1c) Create a function which takes 2 arguments, the training data features and labels. The function should perform 10-fold cross-validation on a kNN model, using the inputed training data, for k values from 1 - 31 inclusive, to determine the optimal value of k to use in a kNN model for this training data (the numpy function 'argmax' may be useful here). The function should print out a sentence indicating the type of model being built, and the optimal value of k. The function should build a final kNN model using the optimal value of k, train it on the training data, and return it.
1d) Create a function which takes 3 arguments, a pretrained model and the test data features and labels. The function should print out the confusion matrix for the model, and the model accuracy, based on the test data.
1e) Create a function, which takes 3 arguments, a pretrained model and the test data features and labels. The function should print out the ROC area under the curve for the model, based on the test data. However, it should only print out the area under the curve IF there are only 2 categories. If there are more than two categories then the function should print nothing.
You should test the functionality of your functions, and your driver script below, on the following 2 data sets.
The first is the 'seeds' data set, hosted at the UCI Machine Learning Repository:
http://archive.ics.uci.edu/ml/datasets/seeds
This data consists of measurements of 3 types of wheat seed. By default the data does not contain the column names. I've created a new version of the data which does contain the column names. It can be found here.
The second data set is the 'cars' data set, which can be found here.
This data set consists of multiple car models with its specifications.
Note that you should use a single function to handle either data set.
Create a driver script, called ClassificationDriver.py, that takes two mandatory command line arguments. The first argument should be the file name of the data set to be examined.
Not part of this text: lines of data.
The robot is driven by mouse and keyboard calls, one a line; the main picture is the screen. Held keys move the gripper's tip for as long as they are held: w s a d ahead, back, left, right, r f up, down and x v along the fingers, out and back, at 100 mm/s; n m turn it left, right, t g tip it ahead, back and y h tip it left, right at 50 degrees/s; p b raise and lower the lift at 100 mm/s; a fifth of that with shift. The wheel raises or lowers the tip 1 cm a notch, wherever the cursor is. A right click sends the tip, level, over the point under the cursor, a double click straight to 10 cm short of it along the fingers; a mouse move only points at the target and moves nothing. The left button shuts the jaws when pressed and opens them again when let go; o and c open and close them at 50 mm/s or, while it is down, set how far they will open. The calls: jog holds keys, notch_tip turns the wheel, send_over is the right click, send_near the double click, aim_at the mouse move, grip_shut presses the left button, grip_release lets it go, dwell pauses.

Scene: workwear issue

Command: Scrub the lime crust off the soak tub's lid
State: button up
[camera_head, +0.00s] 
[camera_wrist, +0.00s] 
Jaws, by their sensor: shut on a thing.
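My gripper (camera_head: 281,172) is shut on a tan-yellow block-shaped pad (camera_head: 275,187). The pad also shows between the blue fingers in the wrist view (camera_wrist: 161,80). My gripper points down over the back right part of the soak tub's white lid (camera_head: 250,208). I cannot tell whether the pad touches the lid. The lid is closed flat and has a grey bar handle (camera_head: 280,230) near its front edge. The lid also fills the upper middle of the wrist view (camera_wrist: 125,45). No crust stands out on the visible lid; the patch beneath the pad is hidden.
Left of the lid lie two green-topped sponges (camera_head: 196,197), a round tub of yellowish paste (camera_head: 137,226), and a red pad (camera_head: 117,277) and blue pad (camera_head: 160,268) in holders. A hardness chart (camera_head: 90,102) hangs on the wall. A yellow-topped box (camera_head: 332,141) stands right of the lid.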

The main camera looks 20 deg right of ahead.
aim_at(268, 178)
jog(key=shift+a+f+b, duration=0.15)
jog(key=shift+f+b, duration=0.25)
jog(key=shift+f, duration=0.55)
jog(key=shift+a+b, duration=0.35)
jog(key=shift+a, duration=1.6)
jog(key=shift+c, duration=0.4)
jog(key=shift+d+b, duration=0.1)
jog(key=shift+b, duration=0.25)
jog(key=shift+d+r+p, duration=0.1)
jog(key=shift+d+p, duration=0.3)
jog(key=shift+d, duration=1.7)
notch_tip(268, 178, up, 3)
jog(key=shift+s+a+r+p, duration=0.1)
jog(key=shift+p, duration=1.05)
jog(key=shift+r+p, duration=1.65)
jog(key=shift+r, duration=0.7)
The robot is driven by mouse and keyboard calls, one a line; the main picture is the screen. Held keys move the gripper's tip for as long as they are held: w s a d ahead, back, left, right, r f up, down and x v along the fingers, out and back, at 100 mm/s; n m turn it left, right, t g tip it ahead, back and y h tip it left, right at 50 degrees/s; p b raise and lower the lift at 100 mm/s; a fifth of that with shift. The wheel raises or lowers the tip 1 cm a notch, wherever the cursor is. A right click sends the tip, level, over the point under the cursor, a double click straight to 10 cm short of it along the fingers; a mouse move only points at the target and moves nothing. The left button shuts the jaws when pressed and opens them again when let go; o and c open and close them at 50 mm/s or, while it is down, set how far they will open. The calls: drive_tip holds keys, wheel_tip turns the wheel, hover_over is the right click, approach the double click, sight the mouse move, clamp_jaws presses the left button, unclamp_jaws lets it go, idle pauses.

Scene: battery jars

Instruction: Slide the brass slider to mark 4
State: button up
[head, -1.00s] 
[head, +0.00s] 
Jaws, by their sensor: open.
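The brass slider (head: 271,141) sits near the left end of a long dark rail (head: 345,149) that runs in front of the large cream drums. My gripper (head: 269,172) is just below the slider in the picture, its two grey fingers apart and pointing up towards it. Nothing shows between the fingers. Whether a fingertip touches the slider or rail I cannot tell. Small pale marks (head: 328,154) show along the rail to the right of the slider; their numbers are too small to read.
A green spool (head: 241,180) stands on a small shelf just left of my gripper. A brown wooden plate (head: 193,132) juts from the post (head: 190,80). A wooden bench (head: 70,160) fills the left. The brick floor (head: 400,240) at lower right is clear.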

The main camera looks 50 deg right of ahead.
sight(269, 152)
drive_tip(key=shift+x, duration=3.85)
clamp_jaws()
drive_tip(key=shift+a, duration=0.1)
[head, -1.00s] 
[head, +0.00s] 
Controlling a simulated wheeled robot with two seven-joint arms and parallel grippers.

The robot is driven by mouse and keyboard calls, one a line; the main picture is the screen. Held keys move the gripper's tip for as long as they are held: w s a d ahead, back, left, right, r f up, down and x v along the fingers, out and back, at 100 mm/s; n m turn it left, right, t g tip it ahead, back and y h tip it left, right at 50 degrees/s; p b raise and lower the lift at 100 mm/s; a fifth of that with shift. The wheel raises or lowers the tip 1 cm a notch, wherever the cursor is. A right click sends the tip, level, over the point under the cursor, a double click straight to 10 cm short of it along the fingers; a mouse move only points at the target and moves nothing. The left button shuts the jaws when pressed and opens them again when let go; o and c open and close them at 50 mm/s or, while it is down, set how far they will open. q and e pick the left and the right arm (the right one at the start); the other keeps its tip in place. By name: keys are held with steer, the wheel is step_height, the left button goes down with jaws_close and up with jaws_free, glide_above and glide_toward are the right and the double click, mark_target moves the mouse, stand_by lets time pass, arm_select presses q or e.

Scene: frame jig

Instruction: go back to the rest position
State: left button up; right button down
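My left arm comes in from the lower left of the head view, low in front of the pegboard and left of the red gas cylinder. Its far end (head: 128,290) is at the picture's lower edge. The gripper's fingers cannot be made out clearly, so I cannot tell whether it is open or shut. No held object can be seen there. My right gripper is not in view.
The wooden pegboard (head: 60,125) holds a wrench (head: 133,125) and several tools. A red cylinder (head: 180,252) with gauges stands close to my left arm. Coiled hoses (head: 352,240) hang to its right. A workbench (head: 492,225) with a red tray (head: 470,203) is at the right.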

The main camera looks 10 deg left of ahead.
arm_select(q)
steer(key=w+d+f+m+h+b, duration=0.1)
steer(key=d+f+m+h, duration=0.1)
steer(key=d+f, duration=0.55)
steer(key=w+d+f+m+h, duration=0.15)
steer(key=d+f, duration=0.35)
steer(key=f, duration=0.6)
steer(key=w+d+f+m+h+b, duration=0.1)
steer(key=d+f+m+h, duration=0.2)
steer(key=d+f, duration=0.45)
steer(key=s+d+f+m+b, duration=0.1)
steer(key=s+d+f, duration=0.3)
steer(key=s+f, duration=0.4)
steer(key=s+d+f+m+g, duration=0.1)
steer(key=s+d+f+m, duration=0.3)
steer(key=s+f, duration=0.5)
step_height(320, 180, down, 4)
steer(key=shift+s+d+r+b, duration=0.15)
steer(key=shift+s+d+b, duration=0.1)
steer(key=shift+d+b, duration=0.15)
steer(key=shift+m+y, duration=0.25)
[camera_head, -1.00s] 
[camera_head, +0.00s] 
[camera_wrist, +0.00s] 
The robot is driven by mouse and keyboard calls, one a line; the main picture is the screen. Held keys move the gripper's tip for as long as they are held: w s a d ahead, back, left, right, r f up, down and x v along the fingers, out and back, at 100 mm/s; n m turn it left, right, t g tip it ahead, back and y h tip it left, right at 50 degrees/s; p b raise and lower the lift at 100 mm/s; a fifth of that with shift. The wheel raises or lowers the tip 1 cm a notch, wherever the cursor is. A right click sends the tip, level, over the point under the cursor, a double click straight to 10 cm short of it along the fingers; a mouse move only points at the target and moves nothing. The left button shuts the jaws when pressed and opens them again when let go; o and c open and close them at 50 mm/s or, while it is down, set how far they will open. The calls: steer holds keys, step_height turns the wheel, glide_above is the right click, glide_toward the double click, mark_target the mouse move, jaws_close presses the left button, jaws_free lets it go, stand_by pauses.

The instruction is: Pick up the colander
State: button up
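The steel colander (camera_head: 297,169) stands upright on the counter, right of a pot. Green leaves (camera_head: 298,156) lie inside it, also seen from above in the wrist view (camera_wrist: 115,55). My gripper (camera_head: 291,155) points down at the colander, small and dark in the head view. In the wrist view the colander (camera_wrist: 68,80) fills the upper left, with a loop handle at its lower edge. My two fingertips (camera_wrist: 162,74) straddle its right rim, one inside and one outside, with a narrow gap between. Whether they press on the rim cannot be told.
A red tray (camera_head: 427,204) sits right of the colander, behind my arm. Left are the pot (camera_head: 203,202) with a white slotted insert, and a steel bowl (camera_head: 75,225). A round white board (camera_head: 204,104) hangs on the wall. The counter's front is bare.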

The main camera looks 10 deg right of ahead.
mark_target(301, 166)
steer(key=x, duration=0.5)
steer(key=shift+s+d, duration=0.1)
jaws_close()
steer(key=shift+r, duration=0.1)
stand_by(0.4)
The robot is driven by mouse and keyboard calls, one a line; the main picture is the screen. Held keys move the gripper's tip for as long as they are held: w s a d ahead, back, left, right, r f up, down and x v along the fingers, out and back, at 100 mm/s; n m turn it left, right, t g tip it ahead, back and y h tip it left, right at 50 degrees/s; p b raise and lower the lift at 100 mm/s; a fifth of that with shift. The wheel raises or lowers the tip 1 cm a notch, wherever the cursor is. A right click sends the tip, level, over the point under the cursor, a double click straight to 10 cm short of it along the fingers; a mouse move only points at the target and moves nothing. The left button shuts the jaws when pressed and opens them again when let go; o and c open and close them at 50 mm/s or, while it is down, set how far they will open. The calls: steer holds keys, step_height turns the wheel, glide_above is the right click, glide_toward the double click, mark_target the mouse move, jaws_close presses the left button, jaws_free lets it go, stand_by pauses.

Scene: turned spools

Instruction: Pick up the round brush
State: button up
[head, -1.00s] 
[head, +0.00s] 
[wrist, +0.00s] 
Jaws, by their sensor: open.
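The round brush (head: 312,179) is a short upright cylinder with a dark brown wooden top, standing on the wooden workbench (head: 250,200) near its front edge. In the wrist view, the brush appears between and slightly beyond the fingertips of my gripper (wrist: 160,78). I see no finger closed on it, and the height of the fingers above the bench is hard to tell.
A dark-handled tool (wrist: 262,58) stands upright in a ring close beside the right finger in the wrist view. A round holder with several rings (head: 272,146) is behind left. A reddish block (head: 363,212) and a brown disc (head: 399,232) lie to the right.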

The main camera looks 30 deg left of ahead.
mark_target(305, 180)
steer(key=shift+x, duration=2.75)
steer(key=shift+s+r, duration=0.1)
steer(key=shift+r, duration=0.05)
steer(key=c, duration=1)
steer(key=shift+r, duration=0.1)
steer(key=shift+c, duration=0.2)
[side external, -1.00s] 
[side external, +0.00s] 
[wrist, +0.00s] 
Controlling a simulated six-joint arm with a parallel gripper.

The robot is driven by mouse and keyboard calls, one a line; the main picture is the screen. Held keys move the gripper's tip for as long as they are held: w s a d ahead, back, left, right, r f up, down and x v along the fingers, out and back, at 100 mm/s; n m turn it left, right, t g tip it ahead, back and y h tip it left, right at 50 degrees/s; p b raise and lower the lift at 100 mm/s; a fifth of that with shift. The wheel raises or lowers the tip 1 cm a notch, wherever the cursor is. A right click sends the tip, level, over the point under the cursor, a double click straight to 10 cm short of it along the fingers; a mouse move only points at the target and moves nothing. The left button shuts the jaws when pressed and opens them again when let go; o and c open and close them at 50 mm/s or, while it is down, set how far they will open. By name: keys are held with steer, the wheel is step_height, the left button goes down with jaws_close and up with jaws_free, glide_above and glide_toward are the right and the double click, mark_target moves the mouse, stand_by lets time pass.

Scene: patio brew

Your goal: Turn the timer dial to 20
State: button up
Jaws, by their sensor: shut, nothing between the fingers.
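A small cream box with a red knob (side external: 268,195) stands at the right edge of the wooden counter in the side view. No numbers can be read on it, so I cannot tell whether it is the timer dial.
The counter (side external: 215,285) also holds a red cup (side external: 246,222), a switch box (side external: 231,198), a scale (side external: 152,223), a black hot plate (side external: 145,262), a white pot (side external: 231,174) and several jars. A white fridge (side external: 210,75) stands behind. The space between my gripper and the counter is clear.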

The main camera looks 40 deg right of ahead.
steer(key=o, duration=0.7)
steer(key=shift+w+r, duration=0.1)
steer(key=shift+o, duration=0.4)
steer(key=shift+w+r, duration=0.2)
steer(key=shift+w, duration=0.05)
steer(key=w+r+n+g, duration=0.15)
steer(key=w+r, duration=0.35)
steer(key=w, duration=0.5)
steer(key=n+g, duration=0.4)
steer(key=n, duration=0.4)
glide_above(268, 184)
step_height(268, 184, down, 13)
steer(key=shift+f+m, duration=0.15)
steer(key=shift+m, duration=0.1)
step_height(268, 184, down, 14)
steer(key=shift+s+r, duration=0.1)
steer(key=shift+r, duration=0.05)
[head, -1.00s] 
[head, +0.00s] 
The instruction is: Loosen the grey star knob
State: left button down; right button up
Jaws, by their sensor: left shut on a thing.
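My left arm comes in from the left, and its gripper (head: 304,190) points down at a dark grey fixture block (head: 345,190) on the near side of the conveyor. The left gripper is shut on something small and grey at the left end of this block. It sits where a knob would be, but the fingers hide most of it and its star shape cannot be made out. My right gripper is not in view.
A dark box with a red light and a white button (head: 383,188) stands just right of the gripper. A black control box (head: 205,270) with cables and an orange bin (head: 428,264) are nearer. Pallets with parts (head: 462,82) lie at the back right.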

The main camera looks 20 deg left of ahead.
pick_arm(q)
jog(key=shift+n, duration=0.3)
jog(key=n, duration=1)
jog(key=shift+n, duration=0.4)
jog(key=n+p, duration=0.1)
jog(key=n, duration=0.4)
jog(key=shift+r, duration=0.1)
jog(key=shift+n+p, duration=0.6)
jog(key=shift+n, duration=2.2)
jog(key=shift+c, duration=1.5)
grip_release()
The second should be the type of model to be used, either "DT", "kNN", or "LR". When the script is called, the driver script should download the data in question, create the model in question, train it on the training data, and print out the confusion matrix generated from running the model on the test data.
Unlike when we were using R, for your Python scripts you are expected to use the argparse package to automate the handling of your command line arguments.
If the second argument is "kNN", the script should perform 10-fold cross-validation to determine the optimal value of k to use with this data, and use that value of k when building the final kNN model.
The script should also take an optional third argument, "--AUC". If this argument is supplied the script should print out the ROC area under the curve for the model and the test data, but only if there are only 2 categories! Otherwise the function should print nothing.
Please have your script print out statements describing what is happening: "Using data set ...", "Creating model ...".
$ python ClassificationDriver.py seeds_dataset2.txt LR --AUC
Gathering data from seeds_dataset2.txt
Building Logistic Regression model.
Confusion matrix:
[[14 0 2]
[0 16 0]
[0 0 10]]
Model accuracy: 0.9523809523809523
$
$ python ClassificationDriver.py cars_labeled.csv kNN --AUC
Gathering data from cars_labeled.csv
Building kNN model.
Optimal value of k is 3.
Confusion matrix:
[[13 3]
[ 1 9]]
Model accuracy: 0.8461538461538461
ROC AUC: 0.9624999999999999
$
Submit your utilities file and driver script, and the output of 'git log' for this assignment. As usual, the scripts should be well documented, explaining the logic of each step; we will take points off for poorly-commented code. Be sure to use defensive programming for your command line arguments.
To capture the output of 'git log
' use redirection, git log > git.log
, and hand in the "git.log" file.
Assignments will be graded on a 10 point basis.
Due date is April 11th 2024 (midnight). Late assignments will NOT be accepted.